*Problem to solve*. Extract the lines between the ones holding "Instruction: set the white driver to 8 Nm" and "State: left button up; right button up", inclusive, exactly as written and nothing more.

-- BEGIN --

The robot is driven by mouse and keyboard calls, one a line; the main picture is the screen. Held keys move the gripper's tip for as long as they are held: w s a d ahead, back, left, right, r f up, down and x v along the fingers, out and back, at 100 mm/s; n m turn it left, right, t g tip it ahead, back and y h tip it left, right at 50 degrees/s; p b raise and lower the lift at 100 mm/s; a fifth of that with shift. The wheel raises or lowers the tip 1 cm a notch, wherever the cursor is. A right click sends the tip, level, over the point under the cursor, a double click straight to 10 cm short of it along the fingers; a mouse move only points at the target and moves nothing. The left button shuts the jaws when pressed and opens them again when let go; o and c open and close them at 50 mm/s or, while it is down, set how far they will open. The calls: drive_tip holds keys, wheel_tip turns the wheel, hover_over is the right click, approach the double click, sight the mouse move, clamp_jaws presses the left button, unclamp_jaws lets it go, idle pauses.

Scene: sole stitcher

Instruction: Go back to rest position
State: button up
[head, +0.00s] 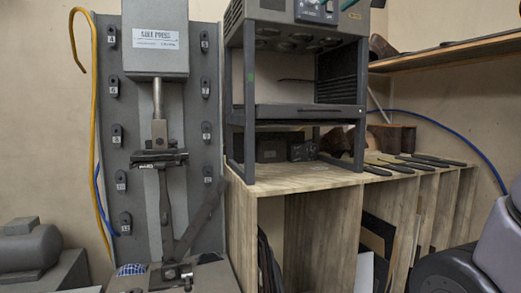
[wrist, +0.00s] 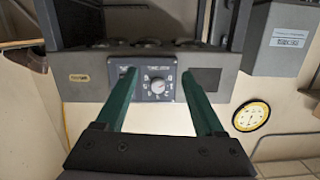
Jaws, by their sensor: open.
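My gripper (wrist: 159,75) shows in the wrist view with two green fingers spread apart and nothing between them. Beyond the fingers is the front panel of a grey machine with a round dial (wrist: 157,86). I cannot tell whether the fingertips touch the panel; the space between them is empty.
A grey sole press (head: 156,45) stands at the left in the head view. A dark-framed machine (head: 300,110) stands on a wooden bench (head: 290,177) with several dark tools (head: 430,160) to the right. A shelf (head: 450,50) juts out at the upper right.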

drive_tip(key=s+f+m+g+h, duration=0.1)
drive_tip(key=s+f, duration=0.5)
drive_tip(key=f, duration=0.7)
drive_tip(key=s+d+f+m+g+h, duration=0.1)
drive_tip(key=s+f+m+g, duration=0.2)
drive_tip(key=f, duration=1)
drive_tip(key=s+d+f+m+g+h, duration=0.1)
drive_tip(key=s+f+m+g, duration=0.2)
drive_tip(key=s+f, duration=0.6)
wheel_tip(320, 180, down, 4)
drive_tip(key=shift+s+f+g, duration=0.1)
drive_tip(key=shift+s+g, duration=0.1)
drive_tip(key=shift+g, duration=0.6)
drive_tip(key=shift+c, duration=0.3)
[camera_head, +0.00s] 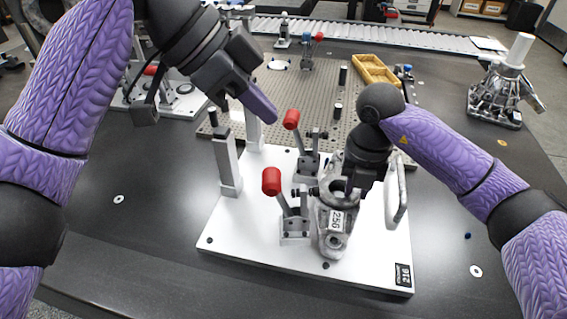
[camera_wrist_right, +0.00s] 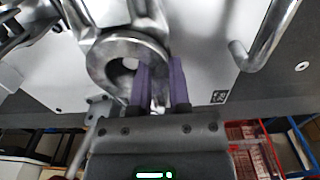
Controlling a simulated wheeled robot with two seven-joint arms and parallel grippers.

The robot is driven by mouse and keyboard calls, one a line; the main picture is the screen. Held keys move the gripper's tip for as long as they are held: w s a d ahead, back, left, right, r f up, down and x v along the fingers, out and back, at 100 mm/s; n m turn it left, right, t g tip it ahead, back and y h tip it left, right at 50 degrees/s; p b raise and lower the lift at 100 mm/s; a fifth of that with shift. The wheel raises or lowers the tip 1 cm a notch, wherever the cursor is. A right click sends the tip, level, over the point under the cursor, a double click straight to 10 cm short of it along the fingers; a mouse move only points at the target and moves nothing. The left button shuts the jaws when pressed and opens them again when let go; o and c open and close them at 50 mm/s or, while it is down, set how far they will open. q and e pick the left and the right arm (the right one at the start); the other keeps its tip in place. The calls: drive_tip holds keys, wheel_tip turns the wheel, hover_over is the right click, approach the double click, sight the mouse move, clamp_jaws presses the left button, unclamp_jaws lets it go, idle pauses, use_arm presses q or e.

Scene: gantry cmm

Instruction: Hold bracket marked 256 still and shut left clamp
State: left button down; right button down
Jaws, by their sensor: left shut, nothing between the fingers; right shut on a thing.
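The bracket marked 256 (camera_head: 331,243) is a grey metal casting on a white fixture plate (camera_head: 250,248). My right gripper (camera_head: 352,185) is shut on its upper part; in the right wrist view the purple fingers (camera_wrist_right: 161,72) pinch beside the bracket's ring (camera_wrist_right: 104,62). Two red-handled toggle clamps stand left of the bracket, a front one (camera_head: 271,182) and a back one (camera_head: 291,120). Both handles stand up, leaning left. My left gripper (camera_head: 259,104) is shut and empty, above the plate's back, just left of the back clamp handle. The right gripper's fingertips are partly hidden in the head view.
Grey posts (camera_head: 227,163) rise at the plate's left side. A bent metal handle (camera_head: 397,190) stands right of the bracket. A perforated plate (camera_head: 330,75) with a yellow tray (camera_head: 376,70) lies behind. Another casting (camera_head: 497,98) stands far right. The dark table is clear at front left.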

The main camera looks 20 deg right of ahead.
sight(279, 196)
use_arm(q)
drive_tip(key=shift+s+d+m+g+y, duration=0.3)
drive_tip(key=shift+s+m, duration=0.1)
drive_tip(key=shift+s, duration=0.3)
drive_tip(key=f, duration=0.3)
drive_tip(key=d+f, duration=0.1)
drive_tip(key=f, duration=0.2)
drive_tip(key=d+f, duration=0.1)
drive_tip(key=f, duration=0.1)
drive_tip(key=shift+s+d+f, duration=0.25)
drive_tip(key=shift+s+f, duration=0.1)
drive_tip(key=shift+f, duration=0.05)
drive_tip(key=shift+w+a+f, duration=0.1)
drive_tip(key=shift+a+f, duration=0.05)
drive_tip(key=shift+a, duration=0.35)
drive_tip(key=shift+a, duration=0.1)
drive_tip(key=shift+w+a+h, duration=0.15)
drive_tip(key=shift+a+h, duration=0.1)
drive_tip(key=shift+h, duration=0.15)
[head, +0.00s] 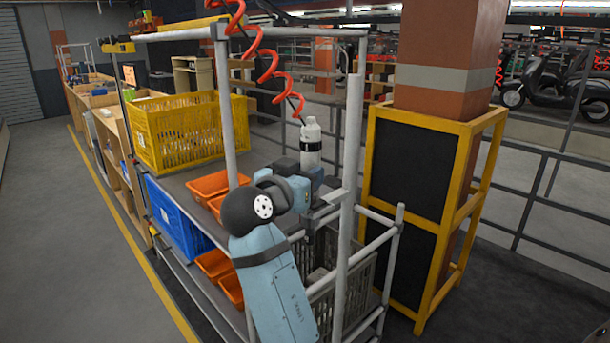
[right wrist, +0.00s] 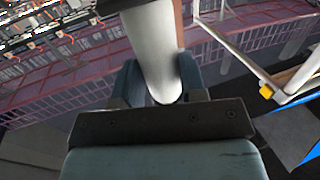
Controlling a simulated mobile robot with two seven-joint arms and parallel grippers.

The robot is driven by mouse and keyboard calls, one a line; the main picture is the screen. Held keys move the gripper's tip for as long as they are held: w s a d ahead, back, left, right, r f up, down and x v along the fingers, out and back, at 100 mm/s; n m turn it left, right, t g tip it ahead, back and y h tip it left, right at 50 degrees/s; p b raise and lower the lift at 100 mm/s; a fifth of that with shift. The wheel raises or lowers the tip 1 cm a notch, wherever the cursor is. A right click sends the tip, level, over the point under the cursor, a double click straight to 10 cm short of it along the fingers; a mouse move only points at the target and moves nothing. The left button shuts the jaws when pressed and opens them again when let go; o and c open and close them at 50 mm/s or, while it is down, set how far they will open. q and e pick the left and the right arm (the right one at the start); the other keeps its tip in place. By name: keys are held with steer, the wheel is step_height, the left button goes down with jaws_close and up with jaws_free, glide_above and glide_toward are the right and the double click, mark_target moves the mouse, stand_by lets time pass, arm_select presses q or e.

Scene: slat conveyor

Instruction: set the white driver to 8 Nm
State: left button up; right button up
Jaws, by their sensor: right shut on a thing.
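The white driver (head: 311,132) is a white upright cylinder with a dark band, hanging under a red coiled hose. My right gripper (head: 318,182) is shut around its lower part. In the right wrist view the white driver (right wrist: 156,45) runs between the two blue-grey fingers of my right gripper (right wrist: 160,85). No torque scale or number can be read on the driver in either view. Its lower end is hidden behind the gripper in the head view. My left gripper is not in view.
A grey tube-frame rack (head: 229,120) stands around my right arm, with posts close to the gripper. It carries a yellow crate (head: 190,130), orange bins (head: 207,186) and a blue crate (head: 178,215). A yellow-framed black guard (head: 412,165) surrounds a pillar at the right.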

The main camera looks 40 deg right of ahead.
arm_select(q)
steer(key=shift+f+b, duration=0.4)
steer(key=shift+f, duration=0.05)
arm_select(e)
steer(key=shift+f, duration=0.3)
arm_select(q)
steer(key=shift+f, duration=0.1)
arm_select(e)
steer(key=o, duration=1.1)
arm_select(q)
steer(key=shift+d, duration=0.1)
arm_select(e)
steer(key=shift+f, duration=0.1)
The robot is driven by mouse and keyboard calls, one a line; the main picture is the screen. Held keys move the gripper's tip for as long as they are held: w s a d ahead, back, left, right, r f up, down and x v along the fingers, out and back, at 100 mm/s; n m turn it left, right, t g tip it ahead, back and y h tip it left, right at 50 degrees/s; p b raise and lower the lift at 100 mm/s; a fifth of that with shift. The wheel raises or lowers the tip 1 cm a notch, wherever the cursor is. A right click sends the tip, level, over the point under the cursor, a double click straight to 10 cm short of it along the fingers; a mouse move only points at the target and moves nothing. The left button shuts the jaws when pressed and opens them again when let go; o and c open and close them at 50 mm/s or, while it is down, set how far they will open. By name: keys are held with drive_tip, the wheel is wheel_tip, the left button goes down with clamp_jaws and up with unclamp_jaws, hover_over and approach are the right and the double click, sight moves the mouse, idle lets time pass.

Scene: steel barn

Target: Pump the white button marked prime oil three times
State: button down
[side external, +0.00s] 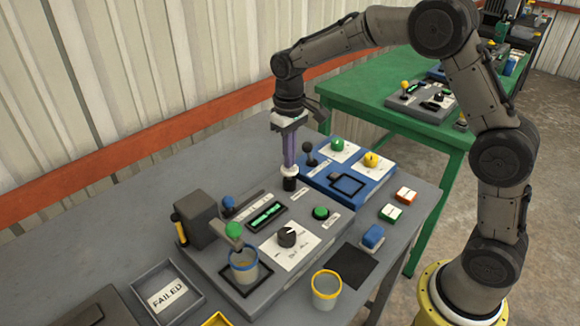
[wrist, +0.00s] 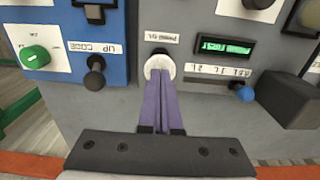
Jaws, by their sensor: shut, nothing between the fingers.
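The white button (wrist: 159,64) stands on the grey panel, beside a small label that appears upside down in the wrist view and seems to read prime oil. In the side view the button (side external: 290,171) shows as a white cap on a black base. My gripper (side external: 289,164) is shut, with its purple fingers pointing down at the cap. In the wrist view the closed fingertips (wrist: 160,72) overlap the cap and hide part of it. They seem to touch it, but I cannot tell how far it is pressed.
A blue panel (side external: 376,189) with a black joystick (side external: 309,151) stands close by. The grey panel also carries a green display (side external: 266,216), a black knob (side external: 287,236) and a green button (side external: 321,212). A cup (side external: 326,290) stands in front. The table's back left is clear.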

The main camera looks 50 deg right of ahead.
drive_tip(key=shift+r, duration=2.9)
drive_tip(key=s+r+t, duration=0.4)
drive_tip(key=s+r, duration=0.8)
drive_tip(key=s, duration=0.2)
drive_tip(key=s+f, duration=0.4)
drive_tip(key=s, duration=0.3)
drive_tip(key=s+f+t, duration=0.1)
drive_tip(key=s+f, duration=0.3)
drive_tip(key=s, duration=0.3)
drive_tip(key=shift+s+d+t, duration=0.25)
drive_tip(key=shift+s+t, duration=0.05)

-- END --

*Result*.
Instruction: set the white driver to 8 Nm
State: left button up; right button up

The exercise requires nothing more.